217 voix contre, 97 pour. La proposition de loi dite « PLM » n’a eu aucune chance, hier, au Sénat. Ce texte, adopté par les députés le 9 avril dernier, vise à mettre partiellement fin à l’exception que connaissent les trois plus grandes villes du pays, qui élisent les conseillers municipaux par arrondissement, le conseil « central » étant composé des premiers élus de chaque liste d’arrondissement.
Dans la version finalement votée à l’Assemblée nationale, un système de « double scrutin » était proposé : deux scrutins auraient lieu le jour des élections municipales, un pour le conseil d’arrondissement, l’autre pour le conseil municipal sur une circonscription unique. Les partisans de ce texte – macronistes, LFI et RN – ont plaidé une plus grande « transparence » et l’impossibilité qui découlerait du nouveau dispositif de voir un maire élu tout en étant minoritaire en voix à l’échelle de la ville – comme ce fut le cas pour Gaston Deferre à Marseille en 1983.
Par ailleurs, les partisans du texte dénoncent dans le dispositif actuel un système qui favorise un « écrasement » du conseil municipal par le groupe majoritaire : la commission des lois de l’Assemblée nationale a par exemple cité le cas des élections municipales de 1983 à Paris où le RPR de Jacques Chirac, avec 51,6 % au second tour, avait obtenu 86 % des sièges au Conseil de Paris. Dans le texte proposé, la « prime » au vainqueur serait non plus de 50 % des sièges mais de 25 %.
Du côté des adversaires du texte, on ne s’est pas privé d’insinuer que les véritables motivations des auteurs de cette proposition de loi seraient de favoriser l’élection de candidats macronistes notamment à la mairie de Paris.
Réforme « contestable à tous points de vue »
Le Sénat s’est montré extrêmement sévère vis-à-vis de ce texte dès son examen en commission : le rapport de la commission des lois pointe une réforme « fragile sur le plan juridique, impossible à mettre en œuvre sur le plan pratique et au coût particulièrement élevé ». Cette réforme, fustige la rapporteure de la commission, s’est faite « dans la précipitation, sans concertation de l’ensemble des parties prenantes », sans compter qu’elle générerait « une forte instabilité politique » et qu’elle « mettrait à mal la démocratie de proximité, à rebours du souhait exprimé par les électeurs ».
Conclusion sans appel de la commission des lois : il convient de « rejeter une réforme problématique à tous égards et contestable à tous point de vue ».

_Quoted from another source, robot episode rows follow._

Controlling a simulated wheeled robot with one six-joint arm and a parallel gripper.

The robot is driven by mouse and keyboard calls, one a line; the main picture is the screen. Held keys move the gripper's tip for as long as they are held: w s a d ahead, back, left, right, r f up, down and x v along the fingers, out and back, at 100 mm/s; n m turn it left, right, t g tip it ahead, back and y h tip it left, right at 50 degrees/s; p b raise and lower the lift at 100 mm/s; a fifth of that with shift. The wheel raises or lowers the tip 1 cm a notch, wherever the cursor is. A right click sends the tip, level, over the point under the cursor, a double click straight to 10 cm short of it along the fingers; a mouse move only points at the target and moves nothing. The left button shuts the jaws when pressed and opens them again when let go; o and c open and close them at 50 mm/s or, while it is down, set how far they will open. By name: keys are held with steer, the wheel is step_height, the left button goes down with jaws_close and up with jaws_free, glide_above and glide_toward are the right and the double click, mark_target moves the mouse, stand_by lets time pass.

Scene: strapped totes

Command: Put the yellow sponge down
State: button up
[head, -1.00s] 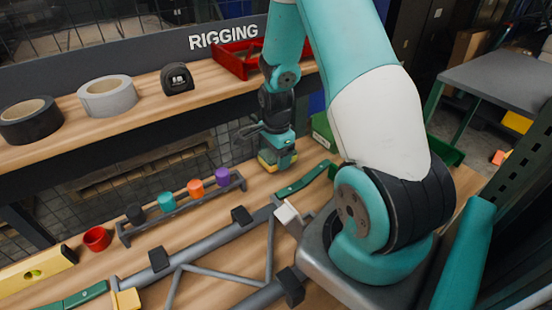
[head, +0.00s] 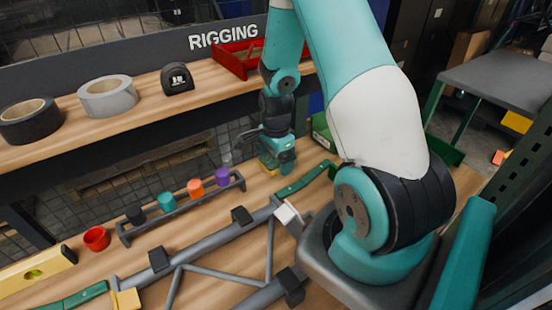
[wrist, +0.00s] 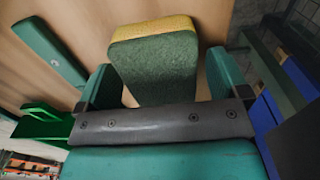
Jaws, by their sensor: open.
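The yellow sponge (wrist: 155,28) has a dark green scouring side facing the wrist camera. It stands against the wooden bench surface, between the two teal fingers of my gripper (wrist: 161,72). The jaws are open, with a narrow gap visible at the right finger; the left contact is harder to tell. In the head view my gripper (head: 278,163) is low over the bench, behind the grey tube frame. A little yellow of the sponge shows at its lower edge, and the rest is hidden by the gripper.
A rack with several coloured pegs (head: 182,208) stands left of my gripper. A green-handled tool (head: 302,180) lies to its right, near a green bin (head: 322,132). The shelf (head: 130,117) with tape rolls is behind. A grey tube frame (head: 205,245) crosses the front.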

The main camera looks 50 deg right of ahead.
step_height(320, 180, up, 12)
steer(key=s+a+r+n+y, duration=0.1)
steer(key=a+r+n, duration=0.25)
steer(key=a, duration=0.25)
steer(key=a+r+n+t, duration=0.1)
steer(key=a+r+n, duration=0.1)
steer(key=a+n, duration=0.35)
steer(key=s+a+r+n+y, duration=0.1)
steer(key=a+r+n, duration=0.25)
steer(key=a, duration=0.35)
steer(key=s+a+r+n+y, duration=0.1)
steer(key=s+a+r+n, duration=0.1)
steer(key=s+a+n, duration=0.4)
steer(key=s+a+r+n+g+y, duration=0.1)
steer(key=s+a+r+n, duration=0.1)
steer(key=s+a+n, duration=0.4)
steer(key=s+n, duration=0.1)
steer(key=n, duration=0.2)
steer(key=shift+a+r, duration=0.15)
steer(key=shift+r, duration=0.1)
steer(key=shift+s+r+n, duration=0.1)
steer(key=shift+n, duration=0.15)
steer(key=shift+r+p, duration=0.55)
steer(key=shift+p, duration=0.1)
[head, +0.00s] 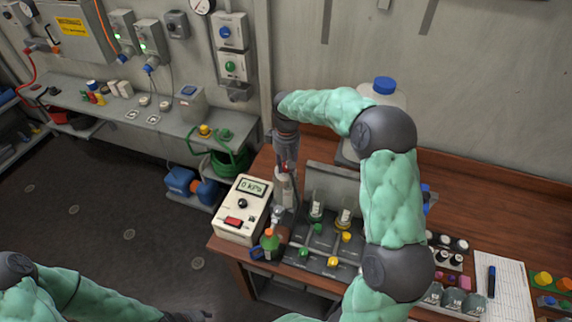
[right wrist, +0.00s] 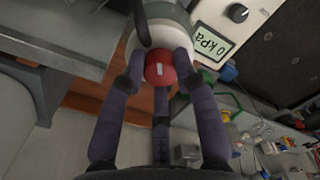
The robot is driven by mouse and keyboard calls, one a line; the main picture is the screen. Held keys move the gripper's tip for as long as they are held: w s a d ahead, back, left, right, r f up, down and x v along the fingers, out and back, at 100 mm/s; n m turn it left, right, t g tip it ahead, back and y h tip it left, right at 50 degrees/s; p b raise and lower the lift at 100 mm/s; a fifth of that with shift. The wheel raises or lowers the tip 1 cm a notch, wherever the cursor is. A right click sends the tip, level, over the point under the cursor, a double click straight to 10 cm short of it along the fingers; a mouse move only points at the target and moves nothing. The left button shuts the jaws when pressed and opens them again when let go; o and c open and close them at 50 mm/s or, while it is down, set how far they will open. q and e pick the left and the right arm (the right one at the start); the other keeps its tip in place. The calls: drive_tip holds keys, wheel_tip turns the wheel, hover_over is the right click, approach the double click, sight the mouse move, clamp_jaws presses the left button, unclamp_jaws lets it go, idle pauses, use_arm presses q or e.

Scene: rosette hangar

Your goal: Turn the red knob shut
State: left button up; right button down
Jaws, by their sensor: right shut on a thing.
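The red knob (right wrist: 160,70) sits on the end of a pale rounded body (right wrist: 140,35) in the right wrist view, with a short pale mark on its face. My right gripper (right wrist: 160,82) is shut on it, with fingers at its left and right sides and another from below. In the head view the right gripper (head: 286,165) reaches down over a pale upright cylinder (head: 283,188) behind the gauge box; only a speck of red shows there.
A cream gauge box (head: 241,208) reading 0 kPa stands just left of the cylinder. A grey tray (head: 328,245) with yellow and green knobs lies to the right. A white jug (head: 386,98) stands behind my arm.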

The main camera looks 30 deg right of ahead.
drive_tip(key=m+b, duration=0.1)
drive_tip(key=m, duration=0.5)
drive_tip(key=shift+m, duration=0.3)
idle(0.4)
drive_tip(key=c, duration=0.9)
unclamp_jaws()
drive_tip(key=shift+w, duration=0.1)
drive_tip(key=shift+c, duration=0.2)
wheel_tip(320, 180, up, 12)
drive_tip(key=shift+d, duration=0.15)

Notons que l’AMF, consultée en amont de la discussion parlementaire, avait elle-même pointé les difficultés logistiques majeures posées par cette réforme – avec l’obligation dans ces trois communes d’organiser deux scrutins le même jour, voire trois, à Lyon, où il faut également élire les conseillers à la Métropole. Il faudrait donc organiser deux, voire trois bureaux distincts, dédoubler voire tripler les bulletins de vote, les plis de propagande électorale, les listes d’émargement… Et l’on imagine aisément le casse-tête que représenterait le fait de trouver deux fois, voire, à Lyon, trois fois plus d’assesseurs que d’habitude.
L’AMF avait également fait valoir que le passage à 25 % de la prime majoritaire pouvait conduire à des situations de majorité relative, dont l’Assemblée nationale illustre depuis quelques mois les difficultés profondes.
CMP ou nouvelle lecture ?
Au Sénat hier, toutes ces critiques ont été répétées et développées, tant par les LR que par les socialistes et les communistes, très hostiles à cette réforme. La quasi-absence de sénateurs LFI et RN a fait le reste, et a conduit au rejet très majoritaire du texte.
Et maintenant ?
Les Républicains ont appelé hier le gouvernement et le groupe macroniste à l’Assemblée à abandonner et à s’en tenir là : « Le retrait de cette réforme s’impose », écrivent-ils. Ce qui pose un problème politique très clair aux amis du président de la République, qui ne peuvent que difficilement se passer du soutien des Républicains à l’Assemblée nationale.
Le gouvernement a en effet deux solutions : ou bien il convoque une commission mixte paritaire députés-sénateurs, qui a toutes les chances d’échouer vu la position du Sénat. Ou il enjambe le Sénat et décide de donner le dernier mot à l’Assemblée nationale, il pourrait l’emporter par une étrange alliance bloc central/LFI/RN. Au risque de provoquer un casus belli avec les LR, dont plusieurs figures – dont le président – sont, rappelons-le, membres du gouvernement. Le pari paraît pour le moins assez risqué.